------ Dataset section

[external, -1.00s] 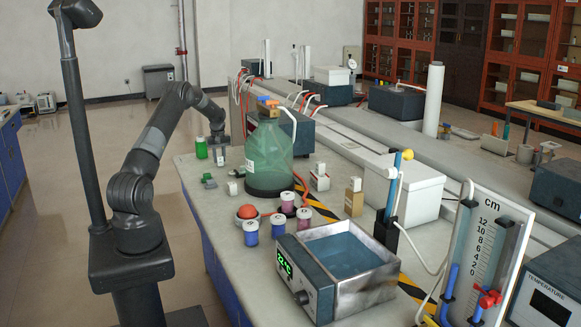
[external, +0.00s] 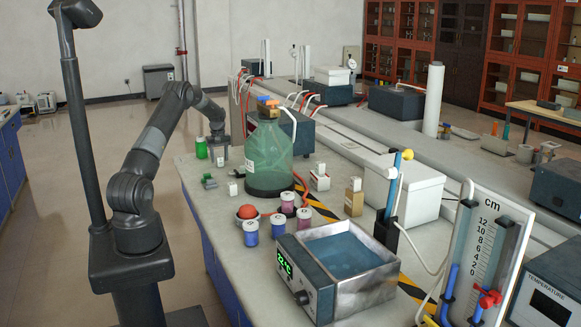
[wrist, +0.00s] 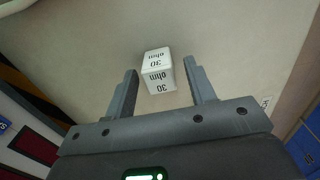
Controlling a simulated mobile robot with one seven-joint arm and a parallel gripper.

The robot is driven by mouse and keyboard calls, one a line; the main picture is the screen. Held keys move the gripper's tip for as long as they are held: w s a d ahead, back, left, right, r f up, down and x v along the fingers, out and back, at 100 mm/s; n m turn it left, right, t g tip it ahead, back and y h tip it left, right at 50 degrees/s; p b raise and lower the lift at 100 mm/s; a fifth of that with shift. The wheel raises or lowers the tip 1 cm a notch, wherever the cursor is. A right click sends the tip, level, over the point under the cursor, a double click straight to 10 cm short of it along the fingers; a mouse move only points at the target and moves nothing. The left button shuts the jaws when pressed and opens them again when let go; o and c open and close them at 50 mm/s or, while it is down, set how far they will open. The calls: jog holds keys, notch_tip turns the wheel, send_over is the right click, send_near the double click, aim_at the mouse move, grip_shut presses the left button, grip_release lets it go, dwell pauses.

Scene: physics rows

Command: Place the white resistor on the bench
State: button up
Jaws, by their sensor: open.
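The white resistor (wrist: 158,80), a small white block marked "30 ohm", rests on the bench (wrist: 85,50) in the wrist view. It lies in the gap between the fingers of my gripper (wrist: 161,66), with clear space on both sides. My gripper is open and points down over it. In the external view my gripper (external: 219,148) is over the far left part of the bench (external: 215,210). A small white block (external: 221,162) shows just under it, too small to read.
The large green bottle (external: 268,155) stands to the right. A green piece (external: 209,182) and another white block (external: 232,188) lie nearer. Several small jars and a water bath (external: 340,255) fill the front.

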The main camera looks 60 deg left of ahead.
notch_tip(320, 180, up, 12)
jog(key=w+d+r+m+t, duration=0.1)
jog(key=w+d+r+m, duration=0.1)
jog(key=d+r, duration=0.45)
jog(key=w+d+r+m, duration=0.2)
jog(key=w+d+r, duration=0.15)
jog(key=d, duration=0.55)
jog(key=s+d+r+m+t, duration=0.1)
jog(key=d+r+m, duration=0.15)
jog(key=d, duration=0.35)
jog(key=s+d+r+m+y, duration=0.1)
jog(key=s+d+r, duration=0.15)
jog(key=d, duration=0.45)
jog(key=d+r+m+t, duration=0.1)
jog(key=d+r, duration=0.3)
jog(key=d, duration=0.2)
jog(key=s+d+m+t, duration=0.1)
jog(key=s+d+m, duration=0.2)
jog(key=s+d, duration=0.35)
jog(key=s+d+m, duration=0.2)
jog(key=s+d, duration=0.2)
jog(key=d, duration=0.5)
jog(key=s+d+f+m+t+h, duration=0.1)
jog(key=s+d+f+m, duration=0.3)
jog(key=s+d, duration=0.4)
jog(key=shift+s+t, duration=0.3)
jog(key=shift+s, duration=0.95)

------------

The data above should be repeated exactly, minus any pictures.

[external, -1.00s] 
[external, +0.00s] 
[wrist, +0.00s] 
Controlling a simulated mobile robot with one seven-joint arm and a parallel gripper.

The robot is driven by mouse and keyboard calls, one a line; the main picture is the screen. Held keys move the gripper's tip for as long as they are held: w s a d ahead, back, left, right, r f up, down and x v along the fingers, out and back, at 100 mm/s; n m turn it left, right, t g tip it ahead, back and y h tip it left, right at 50 degrees/s; p b raise and lower the lift at 100 mm/s; a fifth of that with shift. The wheel raises or lowers the tip 1 cm a notch, wherever the cursor is. A right click sends the tip, level, over the point under the cursor, a double click straight to 10 cm short of it along the fingers; a mouse move only points at the target and moves nothing. The left button shuts the jaws when pressed and opens them again when let go; o and c open and close them at 50 mm/s or, while it is down, set how far they will open. The calls: jog holds keys, notch_tip turns the wheel, send_over is the right click, send_near the double click, aim_at the mouse move, grip_shut presses the left button, grip_release lets it go, dwell pauses.

Scene: physics rows

Command: Place the white resistor on the bench
State: button up
Jaws, by their sensor: open.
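The white resistor (wrist: 158,80), a small white block marked "30 ohm", rests on the bench (wrist: 85,50) in the wrist view. It lies in the gap between the fingers of my gripper (wrist: 161,66), with clear space on both sides. My gripper is open and points down over it. In the external view my gripper (external: 219,148) is over the far left part of the bench (external: 215,210). A small white block (external: 221,162) shows just under it, too small to read.
The large green bottle (external: 268,155) stands to the right. A green piece (external: 209,182) and another white block (external: 232,188) lie nearer. Several small jars and a water bath (external: 340,255) fill the front.

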The main camera looks 60 deg left of ahead.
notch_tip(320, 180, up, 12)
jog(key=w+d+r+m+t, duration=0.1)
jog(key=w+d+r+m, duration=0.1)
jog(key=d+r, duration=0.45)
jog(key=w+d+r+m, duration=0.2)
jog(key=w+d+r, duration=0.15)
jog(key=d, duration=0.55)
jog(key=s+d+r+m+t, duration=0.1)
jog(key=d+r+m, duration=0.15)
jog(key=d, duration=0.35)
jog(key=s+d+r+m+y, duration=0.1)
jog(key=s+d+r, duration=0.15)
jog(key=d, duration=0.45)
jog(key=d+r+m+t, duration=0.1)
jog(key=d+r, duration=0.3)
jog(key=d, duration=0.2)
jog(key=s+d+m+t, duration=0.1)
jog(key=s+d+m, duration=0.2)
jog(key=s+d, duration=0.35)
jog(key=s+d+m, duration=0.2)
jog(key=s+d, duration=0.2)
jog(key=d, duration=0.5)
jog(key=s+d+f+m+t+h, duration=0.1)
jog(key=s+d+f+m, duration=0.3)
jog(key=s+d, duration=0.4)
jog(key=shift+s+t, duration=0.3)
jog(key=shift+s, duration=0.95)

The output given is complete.